◆ Problem description:
Return a copy of each line that holds the string "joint".

--- start Material supplied ---

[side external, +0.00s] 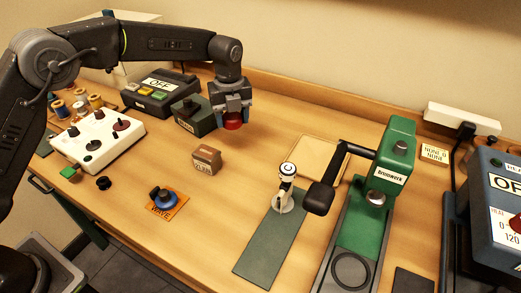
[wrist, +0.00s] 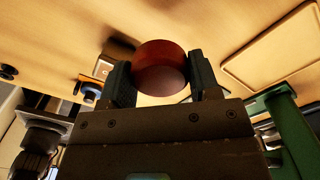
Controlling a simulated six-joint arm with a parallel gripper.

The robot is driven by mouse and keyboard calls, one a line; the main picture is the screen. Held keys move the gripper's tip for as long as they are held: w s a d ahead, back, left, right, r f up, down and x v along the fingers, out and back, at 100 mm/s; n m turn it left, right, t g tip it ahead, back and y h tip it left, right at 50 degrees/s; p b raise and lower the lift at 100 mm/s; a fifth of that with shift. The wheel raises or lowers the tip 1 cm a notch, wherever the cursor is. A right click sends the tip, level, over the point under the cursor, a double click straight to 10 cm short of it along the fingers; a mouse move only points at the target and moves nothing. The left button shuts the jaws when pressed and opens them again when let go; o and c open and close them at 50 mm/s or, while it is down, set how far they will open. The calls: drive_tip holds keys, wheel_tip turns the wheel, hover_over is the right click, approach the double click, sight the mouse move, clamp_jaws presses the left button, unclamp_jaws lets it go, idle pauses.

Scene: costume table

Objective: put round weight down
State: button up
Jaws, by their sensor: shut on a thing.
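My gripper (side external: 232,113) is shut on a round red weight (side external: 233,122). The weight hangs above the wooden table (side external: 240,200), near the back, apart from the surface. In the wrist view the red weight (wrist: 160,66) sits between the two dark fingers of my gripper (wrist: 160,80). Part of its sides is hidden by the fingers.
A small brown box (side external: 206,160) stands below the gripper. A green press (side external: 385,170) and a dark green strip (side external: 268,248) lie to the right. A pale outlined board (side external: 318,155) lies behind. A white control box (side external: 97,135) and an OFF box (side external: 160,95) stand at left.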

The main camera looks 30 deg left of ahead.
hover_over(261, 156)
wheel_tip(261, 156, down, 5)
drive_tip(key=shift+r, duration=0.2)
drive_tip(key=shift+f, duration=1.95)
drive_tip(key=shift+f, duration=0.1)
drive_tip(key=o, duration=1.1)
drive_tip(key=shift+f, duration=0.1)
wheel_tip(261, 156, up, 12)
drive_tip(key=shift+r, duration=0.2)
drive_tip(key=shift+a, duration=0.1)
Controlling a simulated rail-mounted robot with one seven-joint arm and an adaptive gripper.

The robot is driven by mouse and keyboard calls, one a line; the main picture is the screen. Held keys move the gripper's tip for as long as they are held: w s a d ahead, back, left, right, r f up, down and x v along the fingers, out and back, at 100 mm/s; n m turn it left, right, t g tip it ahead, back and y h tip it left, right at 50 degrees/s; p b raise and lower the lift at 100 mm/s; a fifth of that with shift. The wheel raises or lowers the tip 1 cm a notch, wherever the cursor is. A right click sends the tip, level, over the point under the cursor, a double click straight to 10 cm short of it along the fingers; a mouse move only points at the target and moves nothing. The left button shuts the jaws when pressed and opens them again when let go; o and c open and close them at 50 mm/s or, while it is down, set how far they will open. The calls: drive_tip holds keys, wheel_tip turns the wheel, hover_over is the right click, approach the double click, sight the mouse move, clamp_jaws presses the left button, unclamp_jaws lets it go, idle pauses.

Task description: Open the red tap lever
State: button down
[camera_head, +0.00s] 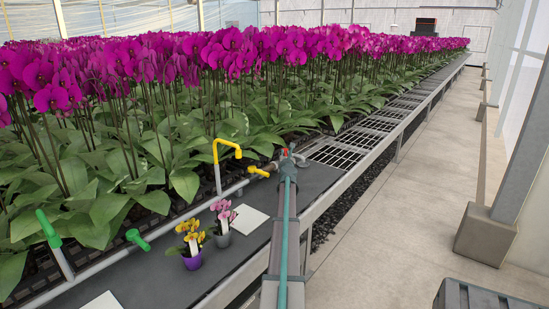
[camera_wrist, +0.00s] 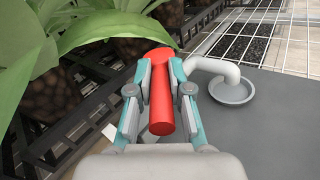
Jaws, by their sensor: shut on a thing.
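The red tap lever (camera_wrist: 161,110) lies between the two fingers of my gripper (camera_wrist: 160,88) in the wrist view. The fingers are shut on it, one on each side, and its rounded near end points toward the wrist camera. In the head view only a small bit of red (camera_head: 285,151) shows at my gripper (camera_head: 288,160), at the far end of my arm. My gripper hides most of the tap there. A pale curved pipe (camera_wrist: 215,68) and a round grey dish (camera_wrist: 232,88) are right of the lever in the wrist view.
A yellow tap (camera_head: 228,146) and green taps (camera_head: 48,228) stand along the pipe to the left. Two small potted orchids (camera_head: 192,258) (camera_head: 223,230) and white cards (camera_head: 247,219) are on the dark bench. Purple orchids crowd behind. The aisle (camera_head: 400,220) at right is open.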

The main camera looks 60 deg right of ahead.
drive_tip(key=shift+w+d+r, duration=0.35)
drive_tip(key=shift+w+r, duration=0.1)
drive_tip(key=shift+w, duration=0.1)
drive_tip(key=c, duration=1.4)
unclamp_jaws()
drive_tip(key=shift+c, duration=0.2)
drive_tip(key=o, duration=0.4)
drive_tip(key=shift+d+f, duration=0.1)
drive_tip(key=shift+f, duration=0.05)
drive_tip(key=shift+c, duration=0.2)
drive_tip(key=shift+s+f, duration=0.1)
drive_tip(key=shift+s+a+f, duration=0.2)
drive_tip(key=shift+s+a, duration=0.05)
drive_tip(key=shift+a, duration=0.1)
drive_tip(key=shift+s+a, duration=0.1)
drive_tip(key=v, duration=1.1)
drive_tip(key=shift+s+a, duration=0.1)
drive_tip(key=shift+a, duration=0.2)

--- end Material supplied ---

◆ Reply:
Controlling a simulated six-joint arm with a parallel gripper.
Controlling a simulated rail-mounted robot with one seven-joint arm and an adaptive gripper.

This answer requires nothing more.